• Exercise goal: Pull out every line containing the string "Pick".

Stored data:
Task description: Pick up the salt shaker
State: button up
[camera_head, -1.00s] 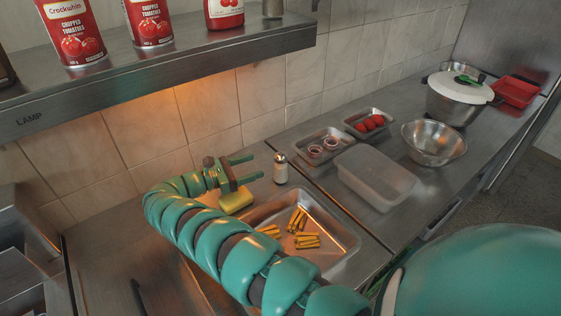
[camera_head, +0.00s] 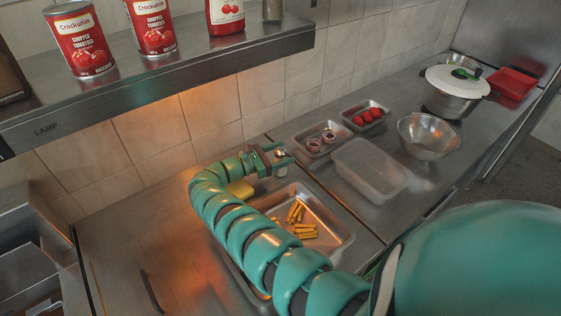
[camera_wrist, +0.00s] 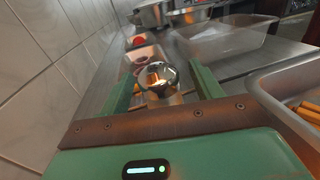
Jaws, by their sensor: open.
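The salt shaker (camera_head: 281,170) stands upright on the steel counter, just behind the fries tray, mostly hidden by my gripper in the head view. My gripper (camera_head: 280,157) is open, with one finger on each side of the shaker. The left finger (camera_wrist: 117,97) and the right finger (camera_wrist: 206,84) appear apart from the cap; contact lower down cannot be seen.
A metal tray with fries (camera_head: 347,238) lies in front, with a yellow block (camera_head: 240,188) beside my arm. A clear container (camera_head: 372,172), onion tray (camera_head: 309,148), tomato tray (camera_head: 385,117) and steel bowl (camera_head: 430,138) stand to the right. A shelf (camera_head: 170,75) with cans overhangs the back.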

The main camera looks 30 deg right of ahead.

* * *

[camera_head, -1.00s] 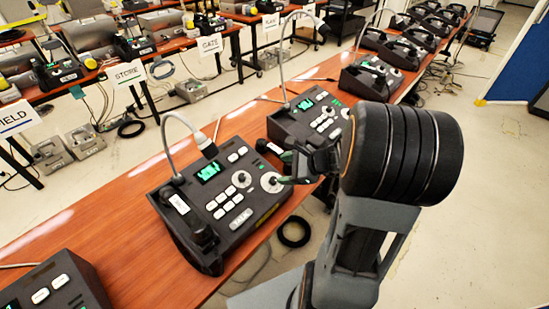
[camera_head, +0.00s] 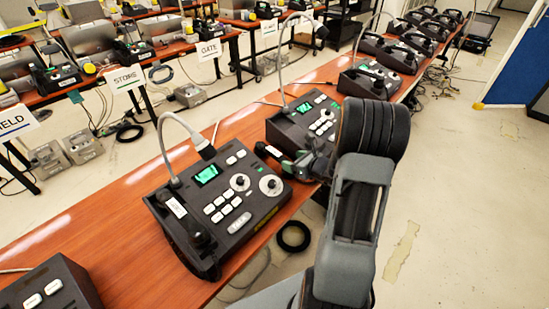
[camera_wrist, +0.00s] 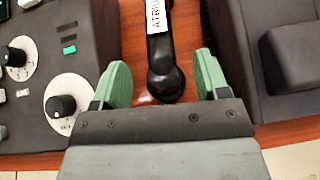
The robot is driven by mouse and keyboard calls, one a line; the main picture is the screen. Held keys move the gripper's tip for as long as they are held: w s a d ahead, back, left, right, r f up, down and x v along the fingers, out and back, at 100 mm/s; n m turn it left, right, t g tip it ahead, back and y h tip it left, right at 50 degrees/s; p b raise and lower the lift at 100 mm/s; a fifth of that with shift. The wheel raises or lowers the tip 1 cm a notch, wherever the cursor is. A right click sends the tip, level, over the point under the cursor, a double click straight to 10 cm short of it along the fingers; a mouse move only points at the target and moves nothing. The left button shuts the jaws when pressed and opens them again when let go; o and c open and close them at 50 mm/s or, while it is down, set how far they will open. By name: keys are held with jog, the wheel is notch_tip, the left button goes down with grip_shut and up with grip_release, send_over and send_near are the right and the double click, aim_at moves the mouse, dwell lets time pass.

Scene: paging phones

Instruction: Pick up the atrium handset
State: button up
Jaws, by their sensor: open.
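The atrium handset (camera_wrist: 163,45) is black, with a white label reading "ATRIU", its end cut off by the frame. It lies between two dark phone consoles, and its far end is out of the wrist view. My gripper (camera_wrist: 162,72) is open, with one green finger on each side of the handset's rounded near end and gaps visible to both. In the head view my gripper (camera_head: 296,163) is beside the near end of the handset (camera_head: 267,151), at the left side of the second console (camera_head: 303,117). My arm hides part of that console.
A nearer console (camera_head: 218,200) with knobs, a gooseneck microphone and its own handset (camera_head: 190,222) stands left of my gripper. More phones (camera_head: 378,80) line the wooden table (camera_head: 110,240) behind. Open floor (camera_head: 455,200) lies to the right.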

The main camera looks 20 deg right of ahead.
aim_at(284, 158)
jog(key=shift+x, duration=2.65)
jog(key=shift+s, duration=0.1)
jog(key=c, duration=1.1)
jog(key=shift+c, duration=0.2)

• Response to the exercise:
Task description: Pick up the salt shaker
Instruction: Pick up the atrium handset

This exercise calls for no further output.